Set problem
Each line from the one that contains "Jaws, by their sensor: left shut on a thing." to the end of the material must be quoted exactly; include both end lines and nothing else.

Given material
★ ★ ★ ★
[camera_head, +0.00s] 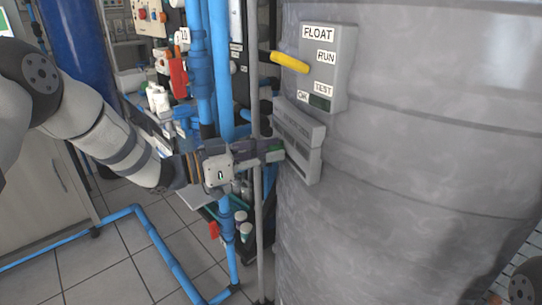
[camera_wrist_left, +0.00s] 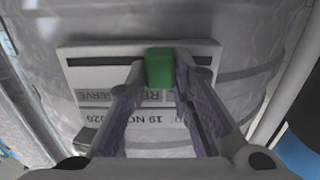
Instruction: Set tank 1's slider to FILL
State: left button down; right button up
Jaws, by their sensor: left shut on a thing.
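The slider panel (camera_head: 299,140) is a grey box on the side of the large grey tank (camera_head: 420,150). In the left wrist view the panel (camera_wrist_left: 72,75) shows a dark slot running across it, with a green slider knob (camera_wrist_left: 160,68) a little right of the slot's middle. My left gripper (camera_head: 275,151) is at the panel, its fingers shut on the green knob; the fingertips also show in the left wrist view (camera_wrist_left: 161,75). Labels below the slot appear upside down and are partly covered by the fingers. No FILL marking is legible. My right gripper is not in view.
A float box (camera_head: 333,70) with a yellow lever (camera_head: 289,62) is mounted above the panel. Blue vertical pipes (camera_head: 221,75) and a thin grey pole (camera_head: 257,220) stand close by my left gripper. A blue pipe (camera_head: 150,235) runs along the tiled floor.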

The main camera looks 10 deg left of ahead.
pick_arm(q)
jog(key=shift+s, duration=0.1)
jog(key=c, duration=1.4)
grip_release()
★ ★ ★ ★
Task output
Jaws, by their sensor: left shut on a thing.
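The slider panel (camera_head: 299,140) is a grey box on the side of the large grey tank (camera_head: 420,150). In the left wrist view the panel (camera_wrist_left: 72,75) shows a dark slot running across it, with a green slider knob (camera_wrist_left: 160,68) a little right of the slot's middle. My left gripper (camera_head: 275,151) is at the panel, its fingers shut on the green knob; the fingertips also show in the left wrist view (camera_wrist_left: 161,75). Labels below the slot appear upside down and are partly covered by the fingers. No FILL marking is legible. My right gripper is not in view.
A float box (camera_head: 333,70) with a yellow lever (camera_head: 289,62) is mounted above the panel. Blue vertical pipes (camera_head: 221,75) and a thin grey pole (camera_head: 257,220) stand close by my left gripper. A blue pipe (camera_head: 150,235) runs along the tiled floor.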

The main camera looks 10 deg left of ahead.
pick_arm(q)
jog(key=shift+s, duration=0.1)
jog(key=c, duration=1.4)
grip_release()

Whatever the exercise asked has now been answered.